Leave out the pictures, then reproduce the rest of the material exactly.

=== Given data ===

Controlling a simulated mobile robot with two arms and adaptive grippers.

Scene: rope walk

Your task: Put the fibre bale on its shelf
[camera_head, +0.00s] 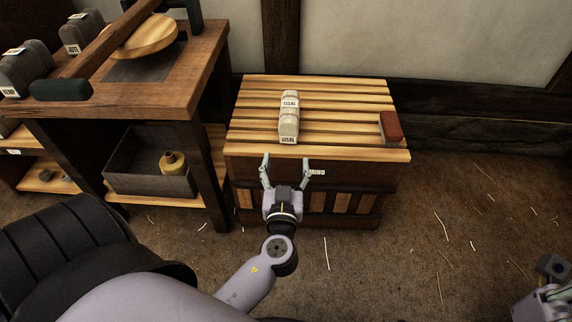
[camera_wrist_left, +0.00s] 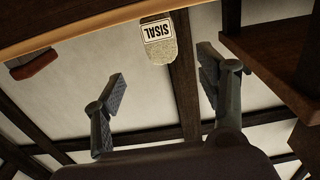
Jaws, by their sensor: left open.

===

## Solution to the exercise
Controlling a simulated mobile robot with two arms and adaptive grippers.

Scene: rope walk

Your task: Put the fibre bale on its shelf
[camera_head, +0.00s] 
[camera_wrist_left, +0.00s] 
Jaws, by their sensor: left open.

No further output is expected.